Speaking of databases, what if you wanted to replicate an entire environment? Say, for example, you are onboarding a brand new developer to your company. Wouldn't it be great if you could just point him or her to a location that has everything they need for their testing environment? Well, you can with EBS. Elastic Block Storage will mount to their EC2 instance with everything they need to begin developing immediately; up to and including an IDE, a database, and any other company approved software.
Does this mean that you should never store static files in an EBS? Not necessarily. There may be instances where a static file doesn't need to be shared, but is required for that particular EC2 instance. The data retrieval for that particular document would be far quicker than from an S3 bucket. Web pages, however, are absolutely the domain of S3. This is because the web pages need to be accessed from anywhere on the internet, and has nothing to do with any particular EC2 instance.

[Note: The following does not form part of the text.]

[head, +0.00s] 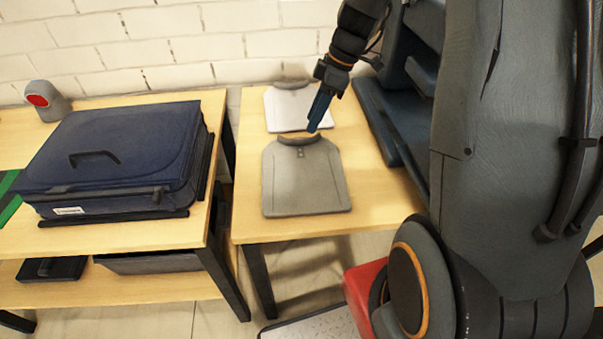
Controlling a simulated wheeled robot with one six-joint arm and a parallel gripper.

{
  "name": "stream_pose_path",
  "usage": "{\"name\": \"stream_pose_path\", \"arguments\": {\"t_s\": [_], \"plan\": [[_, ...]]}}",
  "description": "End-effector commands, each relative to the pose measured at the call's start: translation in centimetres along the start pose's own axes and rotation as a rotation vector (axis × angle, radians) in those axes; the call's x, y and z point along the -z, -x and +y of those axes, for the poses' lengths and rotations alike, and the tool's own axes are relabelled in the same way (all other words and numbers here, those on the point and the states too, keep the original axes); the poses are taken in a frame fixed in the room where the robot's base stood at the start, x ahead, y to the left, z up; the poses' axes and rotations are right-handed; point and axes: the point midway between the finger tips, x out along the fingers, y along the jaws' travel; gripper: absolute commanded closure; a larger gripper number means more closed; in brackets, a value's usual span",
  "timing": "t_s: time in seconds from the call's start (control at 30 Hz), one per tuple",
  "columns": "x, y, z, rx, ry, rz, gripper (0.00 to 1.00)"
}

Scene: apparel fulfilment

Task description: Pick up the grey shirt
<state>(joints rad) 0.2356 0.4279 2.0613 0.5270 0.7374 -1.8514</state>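The grey shirt (302,184) lies folded flat on a board-like form on the right wooden table, with its collar toward the wall. My gripper (316,122) points down with blue fingers over the collar end of the grey shirt. In this view the fingers overlap into one blue shape, so the gap between them is hidden. I cannot tell whether they touch the collar. The grey shirt lies flat on the table.
A white shirt (283,108) lies behind the grey one, partly behind my gripper. A dark blue suitcase (120,150) and a grey device with a red face (38,100) stand on the left table. Dark stacked bins (385,125) stand right of the shirts. Bare tabletop shows in front.

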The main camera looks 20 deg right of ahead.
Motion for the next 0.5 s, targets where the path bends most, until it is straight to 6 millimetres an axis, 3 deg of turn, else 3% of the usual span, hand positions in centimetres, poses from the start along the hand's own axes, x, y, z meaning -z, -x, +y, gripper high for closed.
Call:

The difference between EBS and S3 may seem nuanced at first, but upon further analysis it is clear they are two completely different beasts. S3 is optimized for housing static files. Remember the key word in its name: Simple Storage Service. S3 is brilliant for anything such as documents, photos, or general user data. If the data needs to be accessed on the internet, or from multiple different locations, then think of S3.
Elastic Block Storage is for any data that is associated with a particular EC2 instance. If a user needs to set up a test environment for coding, EBS is the perfect candidate. If someone is talking about software installation, that should set off a red flag: this data is not for S3.
EBS and S3 are both valuable data storage tools and have their own unique benefits and drawbacks. We have only scratched the surface of each of these services, but hopefully you now have a better understanding of how each one of these storage units differ from each other.